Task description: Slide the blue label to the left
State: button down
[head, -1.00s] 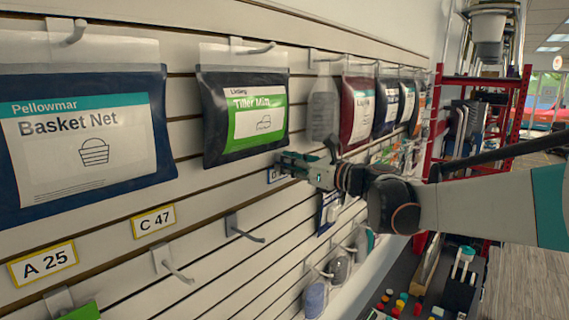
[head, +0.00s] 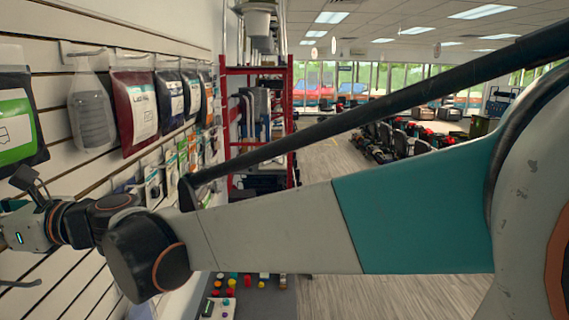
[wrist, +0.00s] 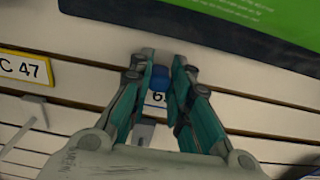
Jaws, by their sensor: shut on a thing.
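The blue label (wrist: 157,99) shows in the wrist view between my fingers. It is a small white plate with a dark digit, partly hidden by the fingers, with a blue piece (wrist: 160,78) at its top. My gripper (wrist: 162,70) is shut on that blue piece, against the pale slatted wall. In the head view my gripper's body (head: 28,228) is at the left edge, below a green-fronted pouch (head: 14,125); its fingertips and the label are out of that view.
A yellow-edged label "C 47" (wrist: 24,68) is left of my gripper in the wrist view. A metal hook (wrist: 28,112) sticks out below it. A clear spray bottle (head: 90,105) and a dark red pouch (head: 137,110) hang to the right. A red rack (head: 257,120) stands farther along.

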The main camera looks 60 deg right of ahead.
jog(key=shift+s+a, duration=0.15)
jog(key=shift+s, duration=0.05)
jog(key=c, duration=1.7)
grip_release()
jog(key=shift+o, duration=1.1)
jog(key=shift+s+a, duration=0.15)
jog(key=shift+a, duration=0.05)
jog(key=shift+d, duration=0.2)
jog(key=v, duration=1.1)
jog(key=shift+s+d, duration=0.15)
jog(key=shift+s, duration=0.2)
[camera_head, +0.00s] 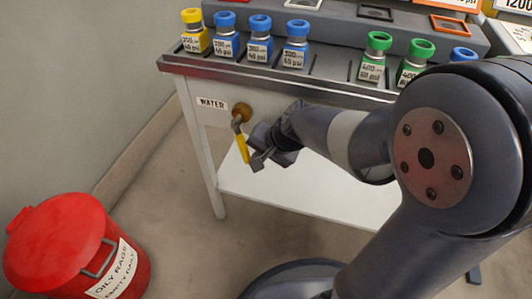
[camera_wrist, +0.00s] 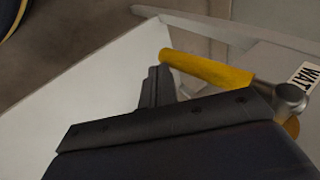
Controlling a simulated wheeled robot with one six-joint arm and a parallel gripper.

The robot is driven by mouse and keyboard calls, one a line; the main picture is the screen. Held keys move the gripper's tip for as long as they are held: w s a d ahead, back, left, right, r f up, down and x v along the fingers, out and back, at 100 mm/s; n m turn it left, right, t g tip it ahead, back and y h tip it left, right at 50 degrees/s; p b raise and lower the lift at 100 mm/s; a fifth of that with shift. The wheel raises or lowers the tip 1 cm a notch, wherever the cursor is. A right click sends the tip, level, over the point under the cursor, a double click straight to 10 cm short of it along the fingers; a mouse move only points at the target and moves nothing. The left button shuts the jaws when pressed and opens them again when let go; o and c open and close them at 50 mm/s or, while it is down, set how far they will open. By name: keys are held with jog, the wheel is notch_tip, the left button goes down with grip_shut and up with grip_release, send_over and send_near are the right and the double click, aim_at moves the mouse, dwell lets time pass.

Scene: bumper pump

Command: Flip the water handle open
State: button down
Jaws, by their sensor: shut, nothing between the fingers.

★ ★ ★ ★

Prompt
Go back to the lines above and output, exactly as they stand, the ones from the line containing "[camera_wrist, +0.00s]" to the line containing "Controlling a simulated". Leave all pictures behind.

Exercise output
[camera_wrist, +0.00s] 
Controlling a simulated wheeled robot with one six-joint arm and a parallel gripper.

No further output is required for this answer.